Is it too fast? Autonomous robots are well known for being very fast and precise, but only in the context of structured tasks. For complex manipulation tasks, robots need to sense their environment, decide what to do next, and then plan how to move. This takes time. If you see an extended task that consists of multiple parts but the system never stops moving, that suggests it’s not fully autonomous.
Does it move like a human? Robots like to move optimally. Humans might also like to move optimally, but we’re bad at it. Autonomous robots tend to move smoothly and fluidly, while teleoperated robots often display small movements that don’t make sense in the context of the task, but are very humanlike in nature. For example, finger motions that are unrelated to gripping, or returning an arm to a natural rest position for no particular reason, or being just a little bit sloppy in general.

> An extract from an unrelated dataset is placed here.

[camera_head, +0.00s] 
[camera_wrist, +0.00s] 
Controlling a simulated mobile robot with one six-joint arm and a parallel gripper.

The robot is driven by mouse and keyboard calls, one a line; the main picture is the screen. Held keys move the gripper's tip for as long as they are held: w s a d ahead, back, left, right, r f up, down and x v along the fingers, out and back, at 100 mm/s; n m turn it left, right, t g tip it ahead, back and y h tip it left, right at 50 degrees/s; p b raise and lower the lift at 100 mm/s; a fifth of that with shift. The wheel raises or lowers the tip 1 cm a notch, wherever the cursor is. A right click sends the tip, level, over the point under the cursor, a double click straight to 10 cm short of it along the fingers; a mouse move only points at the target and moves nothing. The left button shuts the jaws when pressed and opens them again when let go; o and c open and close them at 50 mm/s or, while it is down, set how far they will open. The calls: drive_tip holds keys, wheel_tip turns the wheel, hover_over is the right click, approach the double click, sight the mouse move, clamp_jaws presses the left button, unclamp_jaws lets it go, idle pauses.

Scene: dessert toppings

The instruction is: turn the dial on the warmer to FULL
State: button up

If the motions seem humanlike, that’s usually a sign of a human in the loop rather than a robot that’s just so good at doing a task that it looks human.
None of these points make it impossible for an autonomous robot demo to come out of nowhere and blow everyone away. Improbable, perhaps, but not impossible. And the rare moments when that actually happens is part of what makes robotics so exciting. That’s why it’s so important to understand what’s going on when you see a robot doing something amazing, though—knowing how it’s done, and all of the work that went into it, can only make it more impressive.
This article was inspired by Peter Corke‘s LinkedIn post, What’s with all these deceptive teleoperation demos? And extra thanks to Peter for his feedback on an early draft of this article.